Sekarang program itu telah usai. Program pertama dan tanpa disangka sekaligus menjadi program terakhir diadakan di Indonesia oleh lembaga tersebut. Ending nya, Saya malah merasa sangat beruntung pernah menjadi bagian kecil didalamnya. Garis bawahi, bukan kecewa apalagi menyesal. Karena sekali lagi, tanpa Saya sadari bahwa Saya belajar banyak. Prinsip program, kami relawan akan tinggal, belajar, dan bekerja(ber)sama masyarakat ternyata dalam betul maknanya.

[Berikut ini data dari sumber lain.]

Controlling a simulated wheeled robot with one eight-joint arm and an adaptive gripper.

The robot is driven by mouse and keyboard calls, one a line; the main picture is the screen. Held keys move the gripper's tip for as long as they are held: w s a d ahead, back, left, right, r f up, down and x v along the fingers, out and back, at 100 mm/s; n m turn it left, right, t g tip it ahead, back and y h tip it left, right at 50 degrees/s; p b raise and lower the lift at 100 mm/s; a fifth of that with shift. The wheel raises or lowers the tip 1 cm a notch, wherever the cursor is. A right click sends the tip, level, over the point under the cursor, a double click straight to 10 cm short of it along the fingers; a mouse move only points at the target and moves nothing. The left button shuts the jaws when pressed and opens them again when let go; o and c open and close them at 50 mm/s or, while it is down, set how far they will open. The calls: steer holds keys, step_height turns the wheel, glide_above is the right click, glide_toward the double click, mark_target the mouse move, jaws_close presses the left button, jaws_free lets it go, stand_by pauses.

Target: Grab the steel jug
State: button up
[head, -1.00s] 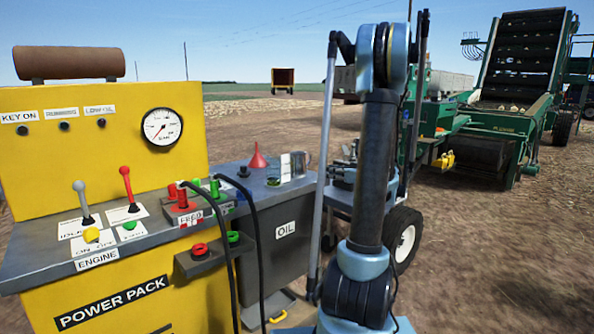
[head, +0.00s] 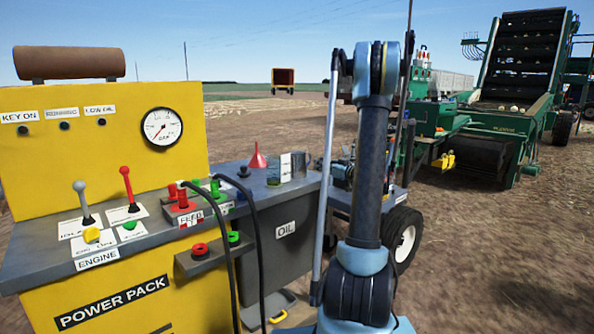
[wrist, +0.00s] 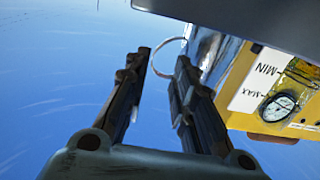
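The steel jug (head: 301,164) is a small shiny grey vessel on the right end of the dark counter in the head view. In the wrist view its body (wrist: 203,45) is at the upper middle, and its thin ring-shaped handle (wrist: 160,68) points left. My gripper (wrist: 163,62) is open, with its two dark fingers on either side of part of the handle as seen from the wrist. I cannot tell whether they touch it. In the head view the gripper is mostly hidden behind my arm, just right of the jug.
A white MIN/MAX label (wrist: 257,78) and a round gauge (wrist: 280,107) show beside the jug. The yellow power pack (head: 95,170) carries levers and cables. A green machine (head: 475,135) stands on the field at right.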

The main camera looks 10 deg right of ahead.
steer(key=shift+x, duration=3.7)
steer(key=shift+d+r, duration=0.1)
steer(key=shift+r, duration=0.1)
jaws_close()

Makna, hikmah atau apalah yang sejenis dengannya ditempatkan Tuhan untuk lebih dimengerti selalu pada akhir cerita. Akhir program, Saya menangkap banyak kesan, perubahan itu harus berkompromi dengan waktu. Tidak perlu dipaksakan karena dia niscaya ada. Tapi perubahan seperti apa? Maka itulah yang diusahakan. Bahwa mengubah masyarakat tidak kalah sulitnya dengan mengubah diri sendiri. Mengubah pola pikir, kebiasaan, hanya saja dalam jumlah kolektif. Mengubah kebiasaan diri sendiri betapa sulitnya bukan? Lantas, apa yang bisa dipetik dari kata "mengubah dalam jumlah kolektif" itu? Ya, masalahnya adalah waktu. Waktu yang harus dikompromikan. Bercita - cita besar tidak salah, hanya perlu dimodifikasi sedikit dengan cara yang lebih sederhana agar relevan dengan waktu, apalagi dengan durasi program yang terlalu singkat untuk beragam (mega)masalah yang telah mengakar berteman akrab dengan kebiasaan masyarakat. "Perubahan itu tidak semudah ini, Ana.." kata seorang Programme Supervisor Indonesia sembari membalikkan telapak tangannya dengan senyum kecil dari sudut bibir. Senyum yang Saya kenang sambil tersenyum pula saat mengakhiri ketikan ini.